Because it didn't come to mind till then.
 
A two-parter by Sandboxx a year ago on Aurora. It does a nice job of looking into the complexities of the issue - funding, the origins of the name etc. His eventual conclusion is a operational fleet is very unlikely but a series of experimental craft/demonstrators if not prototypes is likely.

View: https://www.youtube.com/watch?v=J_r31ibMshA&t=13s


View: https://www.youtube.com/watch?v=HQdpborKJUY


My own impression, which I've stated before, is pretty much that. For example, PDEs for hypersonic applications were all the rage for a while and then suddenly they weren't. Perhaps not because they suddenly became secret (helical combustion is the thing now) but because testing showed that they didn't work or worked but vibration caused cumulative irreparable damage to airframes. Other possibilities are that they didn't achieve the performance needed to fulfil their intended missions or the thermal management system had problems that were intractable with technology of the day. Or maybe it even worked, but it was incredibly expensive and required an extensive rebuild after each mission. In some ways, prolonged hypersonic flight is more difficult than spaceflight - re-entry from orbit is fast but brief, while mach 6 cruise thoroughly roasts the plane and its systems.
 
My own impression, which I've stated before, is pretty much that. For example, PDEs for hypersonic applications were all the rage for a while and then suddenly they weren't. Perhaps not because they suddenly became secret (helical combustion is the thing now) but because testing showed that they didn't work or worked but vibration caused cumulative irreparable damage to airframes. Other possibilities are that they didn't achieve the performance needed to fulfil their intended missions or the thermal management system had problems that were intractable with technology of the day. Or maybe it even worked, but it was incredibly expensive and required an extensive rebuild after each mission. In some ways, prolonged hypersonic flight is more difficult than spaceflight - re-entry from orbit is fast but brief, while mach 6 cruise thoroughly roasts the plane and its systems.
I mean, rocket engines had serious vibration problems from the sheer noise, and those are continuous burning/deflagrating engines, not pulsing detonations.
 
A two-parter by Sandboxx a year ago on Aurora. It does a nice job of looking into the complexities of the issue - funding, the origins of the name etc. His eventual conclusion is a operational fleet is very unlikely but a series of experimental craft/demonstrators if not prototypes is likely.

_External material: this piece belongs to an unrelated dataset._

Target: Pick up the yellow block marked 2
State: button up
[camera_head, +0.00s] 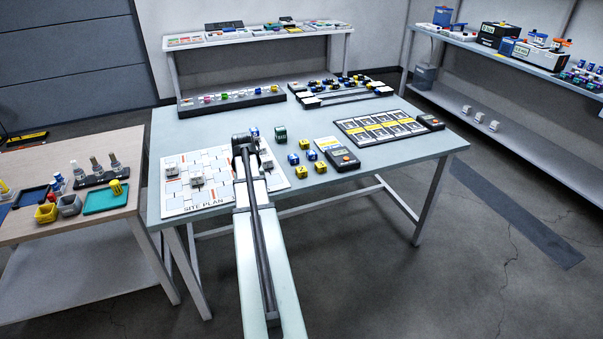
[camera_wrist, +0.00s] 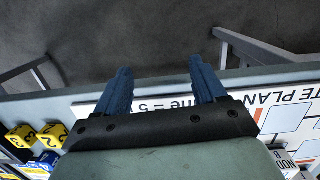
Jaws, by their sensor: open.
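Several yellow blocks stand on the table right of my arm in the head view: one at the back (camera_head: 304,144), one at the front right (camera_head: 320,167) and one at the front left (camera_head: 303,171). Their marks are too small to read there. Two yellow blocks show at the left of the wrist view, one at the far left (camera_wrist: 22,135) and one beside it (camera_wrist: 53,131). Both carry dark marks that look like a 2, but I cannot be sure. My gripper (camera_wrist: 161,82) is open and empty, with its fingers wide apart, to the right of these blocks in the wrist view.
Blue blocks (camera_head: 293,159) stand among the yellow ones, and a green block (camera_head: 281,134) is behind. The site plan board (camera_head: 205,203) lies left of them. A handheld device (camera_head: 343,159) lies to their right. The table's front right (camera_head: 385,180) is clear.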

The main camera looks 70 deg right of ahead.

I stopped the video when he mentioned the "SR-72".
Seriously?

My own impression, which I've stated before, is pretty much that. For example, PDEs for hypersonic applications were all the rage for a while and then suddenly they weren't.

So let's back up for a second.

The PDE thing in the early 1990s, and it's connection to "Aurora" began with sightings of a fast moving object or light accompanied by a loud, pulsing sound. When it was seen as a light the light itself was also pulsing with the sound it made.

Later, the same pulsing sound was heard while an aircraft was creating the "donuts on a rope" contrails. This was reported by Steve Douglass and covered in Aviation Week. Steve and AvWeek made the connection between the "pulser" and "impulse engines" or PDEs.

A year or two prior Eidelmann at the Naval Postgraduate School published a paper on PDEs. He had previously published several papers on it as far back as 1986. Because of the AvWeek article(s) PDEs had renewed (public) interest.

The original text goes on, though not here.